Exercise brief: Quote the listing below in full and exactly as written, but omit every picture.

Records provided:
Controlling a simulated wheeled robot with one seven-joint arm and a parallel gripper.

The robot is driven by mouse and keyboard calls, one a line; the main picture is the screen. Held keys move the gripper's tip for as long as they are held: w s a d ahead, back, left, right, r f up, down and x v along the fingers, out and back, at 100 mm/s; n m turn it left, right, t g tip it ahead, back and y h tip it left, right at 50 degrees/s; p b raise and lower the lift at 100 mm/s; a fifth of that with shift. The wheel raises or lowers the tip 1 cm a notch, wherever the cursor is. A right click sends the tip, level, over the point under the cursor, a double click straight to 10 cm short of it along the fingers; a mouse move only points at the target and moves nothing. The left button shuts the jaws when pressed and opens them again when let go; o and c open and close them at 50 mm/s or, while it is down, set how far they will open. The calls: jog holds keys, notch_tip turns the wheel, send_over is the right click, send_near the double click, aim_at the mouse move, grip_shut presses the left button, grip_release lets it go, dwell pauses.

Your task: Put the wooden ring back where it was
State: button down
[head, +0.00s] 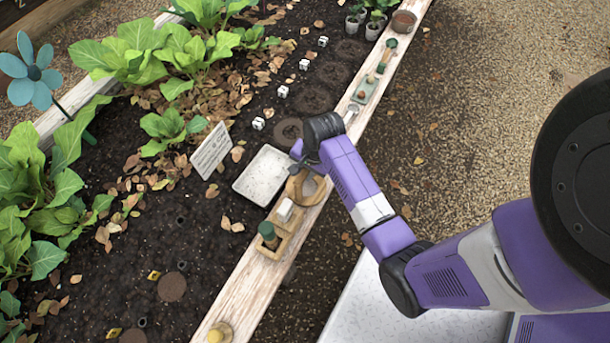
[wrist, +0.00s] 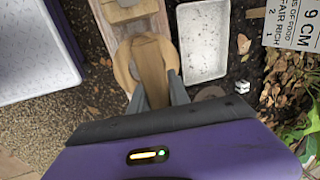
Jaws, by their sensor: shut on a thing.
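The wooden ring (head: 293,191) is light tan and is over the plank edge of the raised bed (head: 330,165), beside the white tray (head: 262,170).
A wooden holder (head: 279,243) with a white block (head: 285,211) and a green-topped peg (head: 267,232) stands close by on the plank. A yellow knob (head: 218,333) is nearer. Small tools (head: 384,62) and a brown pot (head: 403,21) lie farther along. A sign (head: 211,150) stands in the soil.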

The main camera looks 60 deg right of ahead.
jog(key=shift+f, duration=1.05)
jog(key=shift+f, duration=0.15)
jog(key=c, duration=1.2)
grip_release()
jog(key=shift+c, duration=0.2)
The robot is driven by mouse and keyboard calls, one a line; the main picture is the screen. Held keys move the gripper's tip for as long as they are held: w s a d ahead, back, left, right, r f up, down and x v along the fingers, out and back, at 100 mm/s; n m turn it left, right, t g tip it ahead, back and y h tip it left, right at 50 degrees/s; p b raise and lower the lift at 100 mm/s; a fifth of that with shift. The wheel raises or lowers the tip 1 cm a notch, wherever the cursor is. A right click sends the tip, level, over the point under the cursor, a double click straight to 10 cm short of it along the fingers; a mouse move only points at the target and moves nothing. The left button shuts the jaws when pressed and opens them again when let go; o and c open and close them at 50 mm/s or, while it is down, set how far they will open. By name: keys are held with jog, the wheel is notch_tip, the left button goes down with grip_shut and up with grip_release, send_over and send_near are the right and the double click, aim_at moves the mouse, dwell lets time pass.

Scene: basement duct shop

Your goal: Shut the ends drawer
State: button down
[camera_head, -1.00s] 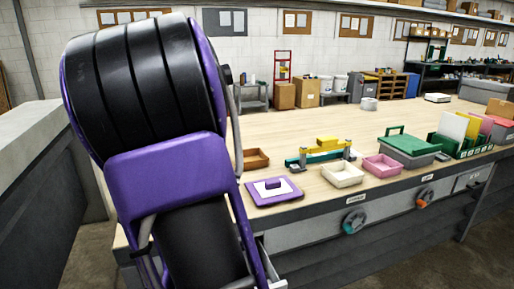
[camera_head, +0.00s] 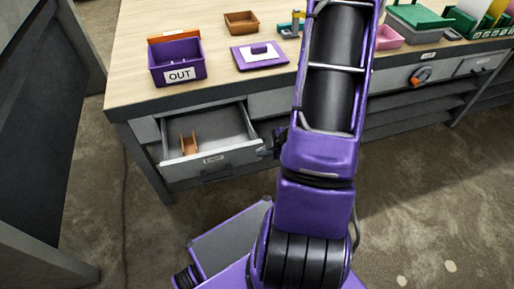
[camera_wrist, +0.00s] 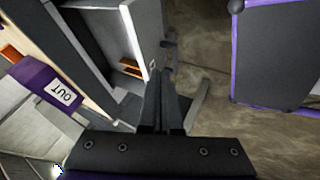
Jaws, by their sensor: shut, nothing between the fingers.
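A grey drawer (camera_head: 232,157) at the left end of the workbench stands pulled out; its front label is too small to read. An orange-brown piece (camera_head: 189,144) lies inside it. The drawer front also shows in the wrist view (camera_wrist: 154,75), with a dark handle on its outer face. My gripper (camera_head: 268,149) is at the right end of the drawer front, partly hidden behind my arm. In the wrist view my gripper (camera_wrist: 160,78) is shut and empty, its fingertips close to the drawer front; I cannot tell if they touch.
A purple OUT bin (camera_head: 177,65) stands on the bench (camera_head: 135,60) above the drawer. A purple tray (camera_head: 259,55) and a brown tray (camera_head: 241,22) sit farther along. A dark grey cabinet (camera_head: 45,130) stands to the left.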

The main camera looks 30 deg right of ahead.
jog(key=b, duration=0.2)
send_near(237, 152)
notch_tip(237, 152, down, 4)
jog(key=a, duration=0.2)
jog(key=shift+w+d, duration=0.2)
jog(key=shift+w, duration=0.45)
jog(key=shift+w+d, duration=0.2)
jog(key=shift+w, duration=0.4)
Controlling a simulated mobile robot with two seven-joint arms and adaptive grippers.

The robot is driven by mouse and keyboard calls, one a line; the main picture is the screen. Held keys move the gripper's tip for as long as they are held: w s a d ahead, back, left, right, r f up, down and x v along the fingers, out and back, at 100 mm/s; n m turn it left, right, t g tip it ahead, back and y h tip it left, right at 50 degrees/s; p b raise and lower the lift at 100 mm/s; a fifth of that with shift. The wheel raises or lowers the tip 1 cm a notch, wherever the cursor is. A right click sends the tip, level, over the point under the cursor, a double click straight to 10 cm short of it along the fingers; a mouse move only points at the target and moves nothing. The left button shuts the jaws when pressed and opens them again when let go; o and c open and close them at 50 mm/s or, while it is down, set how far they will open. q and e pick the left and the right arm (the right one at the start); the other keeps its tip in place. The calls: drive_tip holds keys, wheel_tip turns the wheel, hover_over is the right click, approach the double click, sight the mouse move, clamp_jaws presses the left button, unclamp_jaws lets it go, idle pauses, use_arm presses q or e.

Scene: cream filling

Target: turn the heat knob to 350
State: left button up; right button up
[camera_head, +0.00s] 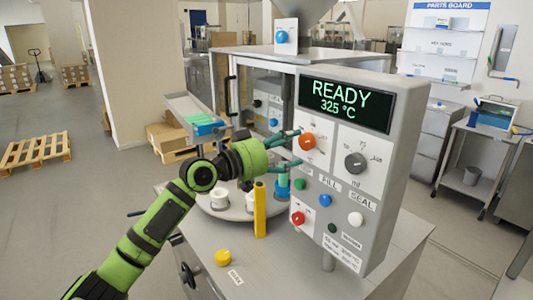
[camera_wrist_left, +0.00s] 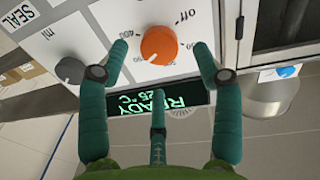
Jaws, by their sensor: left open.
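The orange heat knob (camera_head: 307,142) is on the grey control panel (camera_head: 385,185), below a display (camera_head: 345,104) reading READY 325 °C. My left gripper (camera_head: 292,148) is in front of the panel at the knob, its fingers spread. In the left wrist view the orange knob (camera_wrist_left: 159,45) sits between the open fingertips (camera_wrist_left: 160,48), with a visible gap on each side. The dial there shows "off" and a 400 mark. The display (camera_wrist_left: 155,105) appears upside down behind the fingers. My right gripper is not in view.
A grey ml knob (camera_head: 356,163) is right of the heat knob. Several coloured buttons, including blue (camera_head: 325,200) and red (camera_head: 297,218), lie below. A yellow post (camera_head: 260,210) and a turntable (camera_head: 228,208) stand under my left gripper. A yellow knob-like piece (camera_head: 223,258) sits on the counter.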

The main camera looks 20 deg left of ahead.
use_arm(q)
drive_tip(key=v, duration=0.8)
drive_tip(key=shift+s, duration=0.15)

Result of this task:
Controlling a simulated wheeled robot with one seven-joint arm and a parallel gripper.

The robot is driven by mouse and keyboard calls, one a line; the main picture is the screen. Held keys move the gripper's tip for as long as they are held: w s a d ahead, back, left, right, r f up, down and x v along the fingers, out and back, at 100 mm/s; n m turn it left, right, t g tip it ahead, back and y h tip it left, right at 50 degrees/s; p b raise and lower the lift at 100 mm/s; a fifth of that with shift. The wheel raises or lowers the tip 1 cm a notch, wherever the cursor is. A right click sends the tip, level, over the point under the cursor, a double click straight to 10 cm short of it along the fingers; a mouse move only points at the target and moves nothing. The left button shuts the jaws when pressed and opens them again when let go; o and c open and close them at 50 mm/s or, while it is down, set how far they will open. The calls: jog holds keys, notch_tip turns the wheel, send_over is the right click, send_near the double click, aim_at the mouse move, grip_shut presses the left button, grip_release lets it go, dwell pauses.

Your task: Put the wooden ring back where it was
State: button down
[head, +0.00s] 
[wrist, +0.00s] 
Jaws, by their sensor: shut on a thing.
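The wooden ring (head: 293,191) is light tan and is over the plank edge of the raised bed (head: 330,165), beside the white tray (head: 262,170).
A wooden holder (head: 279,243) with a white block (head: 285,211) and a green-topped peg (head: 267,232) stands close by on the plank. A yellow knob (head: 218,333) is nearer. Small tools (head: 384,62) and a brown pot (head: 403,21) lie farther along. A sign (head: 211,150) stands in the soil.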

The main camera looks 60 deg right of ahead.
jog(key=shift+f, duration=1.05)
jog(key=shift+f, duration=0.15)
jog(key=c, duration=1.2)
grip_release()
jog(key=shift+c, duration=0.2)
The robot is driven by mouse and keyboard calls, one a line; the main picture is the screen. Held keys move the gripper's tip for as long as they are held: w s a d ahead, back, left, right, r f up, down and x v along the fingers, out and back, at 100 mm/s; n m turn it left, right, t g tip it ahead, back and y h tip it left, right at 50 degrees/s; p b raise and lower the lift at 100 mm/s; a fifth of that with shift. The wheel raises or lowers the tip 1 cm a notch, wherever the cursor is. A right click sends the tip, level, over the point under the cursor, a double click straight to 10 cm short of it along the fingers; a mouse move only points at the target and moves nothing. The left button shuts the jaws when pressed and opens them again when let go; o and c open and close them at 50 mm/s or, while it is down, set how far they will open. By name: keys are held with jog, the wheel is notch_tip, the left button goes down with grip_shut and up with grip_release, send_over and send_near are the right and the double click, aim_at moves the mouse, dwell lets time pass.

Scene: basement duct shop

Your goal: Shut the ends drawer
State: button down
[camera_head, -1.00s] 
[camera_head, +0.00s] 
[camera_wrist, +0.00s] 
Jaws, by their sensor: shut, nothing between the fingers.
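A grey drawer (camera_head: 232,157) at the left end of the workbench stands pulled out; its front label is too small to read. An orange-brown piece (camera_head: 189,144) lies inside it. The drawer front also shows in the wrist view (camera_wrist: 154,75), with a dark handle on its outer face. My gripper (camera_head: 268,149) is at the right end of the drawer front, partly hidden behind my arm. In the wrist view my gripper (camera_wrist: 160,78) is shut and empty, its fingertips close to the drawer front; I cannot tell if they touch.
A purple OUT bin (camera_head: 177,65) stands on the bench (camera_head: 135,60) above the drawer. A purple tray (camera_head: 259,55) and a brown tray (camera_head: 241,22) sit farther along. A dark grey cabinet (camera_head: 45,130) stands to the left.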

The main camera looks 30 deg right of ahead.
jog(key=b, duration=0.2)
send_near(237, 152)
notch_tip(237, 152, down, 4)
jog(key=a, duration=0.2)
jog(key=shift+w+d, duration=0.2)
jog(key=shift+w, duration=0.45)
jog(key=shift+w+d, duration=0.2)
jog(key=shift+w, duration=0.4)
Controlling a simulated mobile robot with two seven-joint arms and adaptive grippers.

The robot is driven by mouse and keyboard calls, one a line; the main picture is the screen. Held keys move the gripper's tip for as long as they are held: w s a d ahead, back, left, right, r f up, down and x v along the fingers, out and back, at 100 mm/s; n m turn it left, right, t g tip it ahead, back and y h tip it left, right at 50 degrees/s; p b raise and lower the lift at 100 mm/s; a fifth of that with shift. The wheel raises or lowers the tip 1 cm a notch, wherever the cursor is. A right click sends the tip, level, over the point under the cursor, a double click straight to 10 cm short of it along the fingers; a mouse move only points at the target and moves nothing. The left button shuts the jaws when pressed and opens them again when let go; o and c open and close them at 50 mm/s or, while it is down, set how far they will open. q and e pick the left and the right arm (the right one at the start); the other keeps its tip in place. The calls: drive_tip holds keys, wheel_tip turns the wheel, hover_over is the right click, approach the double click, sight the mouse move, clamp_jaws presses the left button, unclamp_jaws lets it go, idle pauses, use_arm presses q or e.

Scene: cream filling

Target: turn the heat knob to 350
State: left button up; right button up
[camera_head, +0.00s] 
[camera_wrist_left, +0.00s] 
Jaws, by their sensor: left open.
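The orange heat knob (camera_head: 307,142) is on the grey control panel (camera_head: 385,185), below a display (camera_head: 345,104) reading READY 325 °C. My left gripper (camera_head: 292,148) is in front of the panel at the knob, its fingers spread. In the left wrist view the orange knob (camera_wrist_left: 159,45) sits between the open fingertips (camera_wrist_left: 160,48), with a visible gap on each side. The dial there shows "off" and a 400 mark. The display (camera_wrist_left: 155,105) appears upside down behind the fingers. My right gripper is not in view.
A grey ml knob (camera_head: 356,163) is right of the heat knob. Several coloured buttons, including blue (camera_head: 325,200) and red (camera_head: 297,218), lie below. A yellow post (camera_head: 260,210) and a turntable (camera_head: 228,208) stand under my left gripper. A yellow knob-like piece (camera_head: 223,258) sits on the counter.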

The main camera looks 20 deg left of ahead.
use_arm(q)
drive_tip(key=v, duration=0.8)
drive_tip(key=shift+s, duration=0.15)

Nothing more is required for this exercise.